In MySQL, a query can return the result set you specified. Here is one approach:

SELECT ABS(DATEDIFF(d.mydate,@prev_date))  AS days_diff
     , DATE_ADD(@prev_date,INTERVAL 0 DAY) AS date1
     , @prev_date := d.mydate              AS date2
  FROM ( SELECT @prev_date := NULL) i
  JOIN ( SELECT d1.*
           FROM (            -- query to return rows in a specific order
                             SELECT mydate       
                               FROM mytable3 
                              WHERE 1
                              ORDER BY foo
                ) d1
          UNION ALL 
         SELECT d2.*
           FROM (            -- query to return rows in a specific order (again)
                             SELECT mydate
                               FROM mytable3 
                              WHERE 1
                              ORDER BY foo
                   LIMIT 1
                 ) d2
       ) d
 ORDER BY days_diff DESC

NOTES:

The ABS() function is needed only if you want to consider the number of days between the dates, irrespective of whether the first date is before or after the second date, since the DATEDIFF function can return a negative value.

The DATE_ADD( ,INTERVAL 0 DAY) function around the @prev_date user variable is just there to cast the return value to datatype DATE. A `STR_TO_DATE( ,'%Y-%m-%d') function would work as well. (The difference is that the DATE_ADD function will work with DATE, DATETIME and TIMESTAMP columns without having to specify a format string to include hours, minutes, seconds.)

The inline views aliased as d1 and d2 contain the query that returns the list of dates in the SPECIFIED order you want the rows (dates) compared in.

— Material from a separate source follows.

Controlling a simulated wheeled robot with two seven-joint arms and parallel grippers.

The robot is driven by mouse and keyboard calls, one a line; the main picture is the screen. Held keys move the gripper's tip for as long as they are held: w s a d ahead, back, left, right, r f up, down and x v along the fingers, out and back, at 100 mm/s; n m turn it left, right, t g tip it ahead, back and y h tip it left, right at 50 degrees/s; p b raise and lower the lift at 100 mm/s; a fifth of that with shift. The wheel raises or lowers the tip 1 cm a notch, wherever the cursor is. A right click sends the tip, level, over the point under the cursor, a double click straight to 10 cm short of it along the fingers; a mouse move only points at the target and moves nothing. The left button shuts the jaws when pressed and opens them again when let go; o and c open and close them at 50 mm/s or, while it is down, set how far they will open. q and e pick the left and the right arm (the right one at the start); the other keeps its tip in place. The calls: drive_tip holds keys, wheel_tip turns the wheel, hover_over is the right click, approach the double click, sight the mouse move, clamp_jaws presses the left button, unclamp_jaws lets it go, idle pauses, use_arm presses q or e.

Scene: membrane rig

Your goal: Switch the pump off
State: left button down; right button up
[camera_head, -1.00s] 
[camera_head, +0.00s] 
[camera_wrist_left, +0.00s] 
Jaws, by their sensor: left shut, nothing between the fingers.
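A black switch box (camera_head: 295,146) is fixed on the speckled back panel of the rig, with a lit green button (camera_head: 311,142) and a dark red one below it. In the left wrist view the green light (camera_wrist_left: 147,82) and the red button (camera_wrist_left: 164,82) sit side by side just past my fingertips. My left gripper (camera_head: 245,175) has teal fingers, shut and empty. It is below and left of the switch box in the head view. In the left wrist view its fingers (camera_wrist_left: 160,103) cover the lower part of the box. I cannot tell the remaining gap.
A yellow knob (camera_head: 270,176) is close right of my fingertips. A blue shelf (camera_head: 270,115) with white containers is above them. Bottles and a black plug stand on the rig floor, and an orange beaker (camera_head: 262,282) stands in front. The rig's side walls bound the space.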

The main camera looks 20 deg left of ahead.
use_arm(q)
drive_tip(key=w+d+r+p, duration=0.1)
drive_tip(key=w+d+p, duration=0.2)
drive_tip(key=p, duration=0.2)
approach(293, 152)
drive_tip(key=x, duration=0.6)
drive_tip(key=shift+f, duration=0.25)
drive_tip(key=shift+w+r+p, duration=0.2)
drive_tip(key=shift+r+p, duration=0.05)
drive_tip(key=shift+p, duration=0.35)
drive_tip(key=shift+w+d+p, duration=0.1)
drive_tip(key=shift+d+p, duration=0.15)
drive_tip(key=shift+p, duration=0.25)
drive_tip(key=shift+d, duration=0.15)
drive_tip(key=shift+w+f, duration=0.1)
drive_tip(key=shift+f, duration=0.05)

You need the order of those rows to be deterministic if you want to guarantee a consistent result from the query.

The query in the inline view aliased as d2 is identical to the query in d1, except for the addition of the LIMIT 1 clause. Because you specified that you wanted to compare $e to $a, we "tack on" that first row from the query to the end so we can compare that first row with the last row from the query.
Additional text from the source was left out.